05 October 2006

A phone call

Unidentified man 1 (the voice is very similar in tone to a famous, obese, irascible, drug abusing radio talk show host): "Hey. I just heard the good news."

Unidentified man 2 (believed to be the attorney of UM1): "What good news?"

UM1: "My intern here, Shelia, tells me that the government is going stop seizing prescription drug shipments from Canada."

UM2: "Why is that good news?"

UM1: "You know. my little, heh, heh, problem. You know the one you had to take care of."

UM2: "Would that be little problem number one or little problem number two?"
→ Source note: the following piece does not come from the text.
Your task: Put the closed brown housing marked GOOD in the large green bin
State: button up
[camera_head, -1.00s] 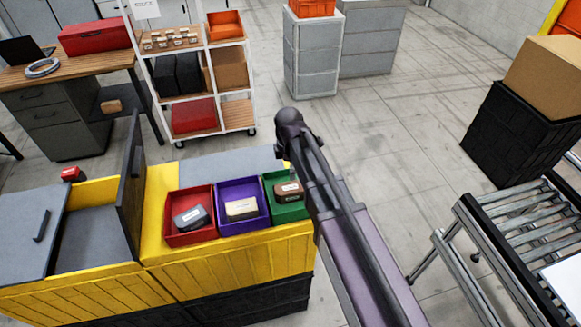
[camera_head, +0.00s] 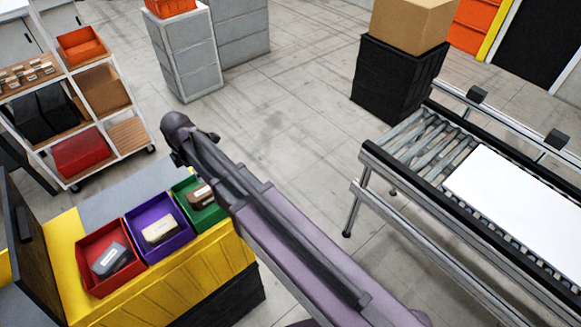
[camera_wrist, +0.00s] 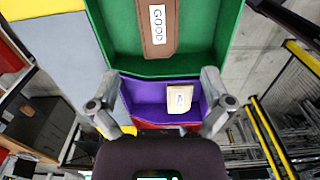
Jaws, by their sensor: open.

UM1: "LP1. LP2 wasn't really a problem. Know what I mean? Heh. And not so little either. Heh. Heh."

UM2: "I don't think the ruling applies to oxycontin. And besides you don't have a prescription anymore."

UM1: "Why the hell not! That's damn un-American! I'll rip their balls off! You must know a doctor that will give me script don't you? I mean my damn back is killing me."

UM2: "I don't know a doctor that would touch you with a ten foot pole now. They think you're more trouble than you're worth."

UM1: "Sumovabitch!" (off phone) "Shelia, honey, come out from under there. You've been telling Big Daddy some little white lies haven't you? You've been very naughty."

UM2: "Listen. I've got to go. I've got a call coming in from a referral named Foley. Know him?"

UM1: "I used to. He's a lying bastard. Whatever you do don't turn your back on him."